> **WHAT TO DO**: Print the listing below exactly.

(Data listing)
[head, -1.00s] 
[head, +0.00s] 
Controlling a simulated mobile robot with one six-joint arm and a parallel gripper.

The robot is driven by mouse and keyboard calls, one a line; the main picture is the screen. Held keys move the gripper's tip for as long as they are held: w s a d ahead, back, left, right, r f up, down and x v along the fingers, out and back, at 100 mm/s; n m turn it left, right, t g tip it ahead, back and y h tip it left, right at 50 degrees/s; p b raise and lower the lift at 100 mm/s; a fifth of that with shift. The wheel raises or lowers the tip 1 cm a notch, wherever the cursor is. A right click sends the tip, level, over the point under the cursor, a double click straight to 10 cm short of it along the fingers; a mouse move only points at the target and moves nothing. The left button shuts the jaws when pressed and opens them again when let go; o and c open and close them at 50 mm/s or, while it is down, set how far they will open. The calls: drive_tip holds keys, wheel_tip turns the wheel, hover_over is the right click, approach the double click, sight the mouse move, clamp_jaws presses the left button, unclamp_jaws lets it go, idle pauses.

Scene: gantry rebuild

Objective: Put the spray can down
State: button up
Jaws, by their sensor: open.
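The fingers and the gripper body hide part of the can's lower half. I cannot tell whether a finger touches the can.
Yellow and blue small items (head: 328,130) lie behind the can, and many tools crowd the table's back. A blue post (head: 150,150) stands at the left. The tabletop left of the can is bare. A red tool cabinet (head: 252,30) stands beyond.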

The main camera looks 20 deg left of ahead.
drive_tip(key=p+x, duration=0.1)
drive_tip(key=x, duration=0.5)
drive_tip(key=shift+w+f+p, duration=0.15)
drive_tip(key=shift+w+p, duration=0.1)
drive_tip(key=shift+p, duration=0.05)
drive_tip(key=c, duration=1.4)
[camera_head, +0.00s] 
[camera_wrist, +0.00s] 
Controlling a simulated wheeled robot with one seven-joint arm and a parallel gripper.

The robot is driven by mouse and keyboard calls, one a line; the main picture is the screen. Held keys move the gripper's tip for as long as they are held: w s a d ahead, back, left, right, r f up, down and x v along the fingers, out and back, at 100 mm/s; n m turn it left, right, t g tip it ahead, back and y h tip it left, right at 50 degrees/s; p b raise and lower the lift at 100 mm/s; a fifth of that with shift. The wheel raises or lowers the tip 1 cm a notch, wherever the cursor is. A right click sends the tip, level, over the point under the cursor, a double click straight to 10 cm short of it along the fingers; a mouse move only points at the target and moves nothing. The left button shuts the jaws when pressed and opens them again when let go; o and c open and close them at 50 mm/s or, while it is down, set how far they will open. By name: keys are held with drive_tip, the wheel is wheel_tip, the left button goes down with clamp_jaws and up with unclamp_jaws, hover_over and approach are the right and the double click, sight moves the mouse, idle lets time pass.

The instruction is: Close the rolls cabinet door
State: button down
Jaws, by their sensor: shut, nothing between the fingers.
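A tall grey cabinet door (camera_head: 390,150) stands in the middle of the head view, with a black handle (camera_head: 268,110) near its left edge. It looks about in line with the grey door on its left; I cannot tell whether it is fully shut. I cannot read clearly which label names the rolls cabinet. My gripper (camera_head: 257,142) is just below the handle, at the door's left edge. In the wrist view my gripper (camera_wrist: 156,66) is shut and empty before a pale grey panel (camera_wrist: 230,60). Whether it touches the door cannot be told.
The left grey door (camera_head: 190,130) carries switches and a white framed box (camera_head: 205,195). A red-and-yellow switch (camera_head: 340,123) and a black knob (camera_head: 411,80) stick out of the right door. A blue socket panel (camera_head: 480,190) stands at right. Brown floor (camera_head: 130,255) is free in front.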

> **WRITTEN REPLY**:
[head, -1.00s] 
[head, +0.00s] 
Controlling a simulated mobile robot with one six-joint arm and a parallel gripper.

The robot is driven by mouse and keyboard calls, one a line; the main picture is the screen. Held keys move the gripper's tip for as long as they are held: w s a d ahead, back, left, right, r f up, down and x v along the fingers, out and back, at 100 mm/s; n m turn it left, right, t g tip it ahead, back and y h tip it left, right at 50 degrees/s; p b raise and lower the lift at 100 mm/s; a fifth of that with shift. The wheel raises or lowers the tip 1 cm a notch, wherever the cursor is. A right click sends the tip, level, over the point under the cursor, a double click straight to 10 cm short of it along the fingers; a mouse move only points at the target and moves nothing. The left button shuts the jaws when pressed and opens them again when let go; o and c open and close them at 50 mm/s or, while it is down, set how far they will open. The calls: drive_tip holds keys, wheel_tip turns the wheel, hover_over is the right click, approach the double click, sight the mouse move, clamp_jaws presses the left button, unclamp_jaws lets it go, idle pauses.

Scene: gantry rebuild

Objective: Put the spray can down
State: button up
Jaws, by their sensor: open.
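The fingers and the gripper body hide part of the can's lower half. I cannot tell whether a finger touches the can.
Yellow and blue small items (head: 328,130) lie behind the can, and many tools crowd the table's back. A blue post (head: 150,150) stands at the left. The tabletop left of the can is bare. A red tool cabinet (head: 252,30) stands beyond.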

The main camera looks 20 deg left of ahead.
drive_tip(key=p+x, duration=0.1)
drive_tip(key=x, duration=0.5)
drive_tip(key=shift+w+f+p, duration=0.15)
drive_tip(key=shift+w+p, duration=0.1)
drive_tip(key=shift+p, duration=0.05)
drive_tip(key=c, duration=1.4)
[camera_head, +0.00s] 
[camera_wrist, +0.00s] 
Controlling a simulated wheeled robot with one seven-joint arm and a parallel gripper.

The robot is driven by mouse and keyboard calls, one a line; the main picture is the screen. Held keys move the gripper's tip for as long as they are held: w s a d ahead, back, left, right, r f up, down and x v along the fingers, out and back, at 100 mm/s; n m turn it left, right, t g tip it ahead, back and y h tip it left, right at 50 degrees/s; p b raise and lower the lift at 100 mm/s; a fifth of that with shift. The wheel raises or lowers the tip 1 cm a notch, wherever the cursor is. A right click sends the tip, level, over the point under the cursor, a double click straight to 10 cm short of it along the fingers; a mouse move only points at the target and moves nothing. The left button shuts the jaws when pressed and opens them again when let go; o and c open and close them at 50 mm/s or, while it is down, set how far they will open. By name: keys are held with drive_tip, the wheel is wheel_tip, the left button goes down with clamp_jaws and up with unclamp_jaws, hover_over and approach are the right and the double click, sight moves the mouse, idle lets time pass.

The instruction is: Close the rolls cabinet door
State: button down
Jaws, by their sensor: shut, nothing between the fingers.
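A tall grey cabinet door (camera_head: 390,150) stands in the middle of the head view, with a black handle (camera_head: 268,110) near its left edge. It looks about in line with the grey door on its left; I cannot tell whether it is fully shut. I cannot read clearly which label names the rolls cabinet. My gripper (camera_head: 257,142) is just below the handle, at the door's left edge. In the wrist view my gripper (camera_wrist: 156,66) is shut and empty before a pale grey panel (camera_wrist: 230,60). Whether it touches the door cannot be told.
The left grey door (camera_head: 190,130) carries switches and a white framed box (camera_head: 205,195). A red-and-yellow switch (camera_head: 340,123) and a black knob (camera_head: 411,80) stick out of the right door. A blue socket panel (camera_head: 480,190) stands at right. Brown floor (camera_head: 130,255) is free in front.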

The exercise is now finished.